Work to do
The exercise asks for every line of the data to be reproduced exactly.

Dataset section
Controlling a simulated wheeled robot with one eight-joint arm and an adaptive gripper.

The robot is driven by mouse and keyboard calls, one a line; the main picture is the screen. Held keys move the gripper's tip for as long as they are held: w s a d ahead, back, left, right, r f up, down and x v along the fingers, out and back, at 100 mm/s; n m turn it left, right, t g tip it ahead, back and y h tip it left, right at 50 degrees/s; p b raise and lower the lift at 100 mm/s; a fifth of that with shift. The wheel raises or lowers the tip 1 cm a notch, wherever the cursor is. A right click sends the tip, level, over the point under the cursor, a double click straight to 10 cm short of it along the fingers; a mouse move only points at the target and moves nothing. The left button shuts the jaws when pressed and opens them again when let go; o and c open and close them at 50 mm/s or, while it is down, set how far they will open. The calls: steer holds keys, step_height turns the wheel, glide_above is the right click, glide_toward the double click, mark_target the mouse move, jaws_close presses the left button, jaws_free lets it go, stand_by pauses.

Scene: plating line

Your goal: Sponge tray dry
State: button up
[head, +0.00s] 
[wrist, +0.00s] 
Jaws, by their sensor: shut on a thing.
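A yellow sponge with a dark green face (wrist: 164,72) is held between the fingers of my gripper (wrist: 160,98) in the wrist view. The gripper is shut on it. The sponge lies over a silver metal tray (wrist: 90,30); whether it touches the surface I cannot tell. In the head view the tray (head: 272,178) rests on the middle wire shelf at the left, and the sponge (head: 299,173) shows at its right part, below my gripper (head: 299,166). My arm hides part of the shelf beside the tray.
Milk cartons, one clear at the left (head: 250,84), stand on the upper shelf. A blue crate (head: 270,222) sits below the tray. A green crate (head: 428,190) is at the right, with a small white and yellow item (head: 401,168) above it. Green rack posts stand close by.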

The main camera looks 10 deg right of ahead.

The answer
Controlling a simulated wheeled robot with one eight-joint arm and an adaptive gripper.

The robot is driven by mouse and keyboard calls, one a line; the main picture is the screen. Held keys move the gripper's tip for as long as they are held: w s a d ahead, back, left, right, r f up, down and x v along the fingers, out and back, at 100 mm/s; n m turn it left, right, t g tip it ahead, back and y h tip it left, right at 50 degrees/s; p b raise and lower the lift at 100 mm/s; a fifth of that with shift. The wheel raises or lowers the tip 1 cm a notch, wherever the cursor is. A right click sends the tip, level, over the point under the cursor, a double click straight to 10 cm short of it along the fingers; a mouse move only points at the target and moves nothing. The left button shuts the jaws when pressed and opens them again when let go; o and c open and close them at 50 mm/s or, while it is down, set how far they will open. The calls: steer holds keys, step_height turns the wheel, glide_above is the right click, glide_toward the double click, mark_target the mouse move, jaws_close presses the left button, jaws_free lets it go, stand_by pauses.

Scene: plating line

Your goal: Sponge tray dry
State: button up
[head, +0.00s] 
[wrist, +0.00s] 
Jaws, by their sensor: shut on a thing.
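A yellow sponge with a dark green face (wrist: 164,72) is held between the fingers of my gripper (wrist: 160,98) in the wrist view. The gripper is shut on it. The sponge lies over a silver metal tray (wrist: 90,30); whether it touches the surface I cannot tell. In the head view the tray (head: 272,178) rests on the middle wire shelf at the left, and the sponge (head: 299,173) shows at its right part, below my gripper (head: 299,166). My arm hides part of the shelf beside the tray.
Milk cartons, one clear at the left (head: 250,84), stand on the upper shelf. A blue crate (head: 270,222) sits below the tray. A green crate (head: 428,190) is at the right, with a small white and yellow item (head: 401,168) above it. Green rack posts stand close by.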

The main camera looks 10 deg right of ahead.

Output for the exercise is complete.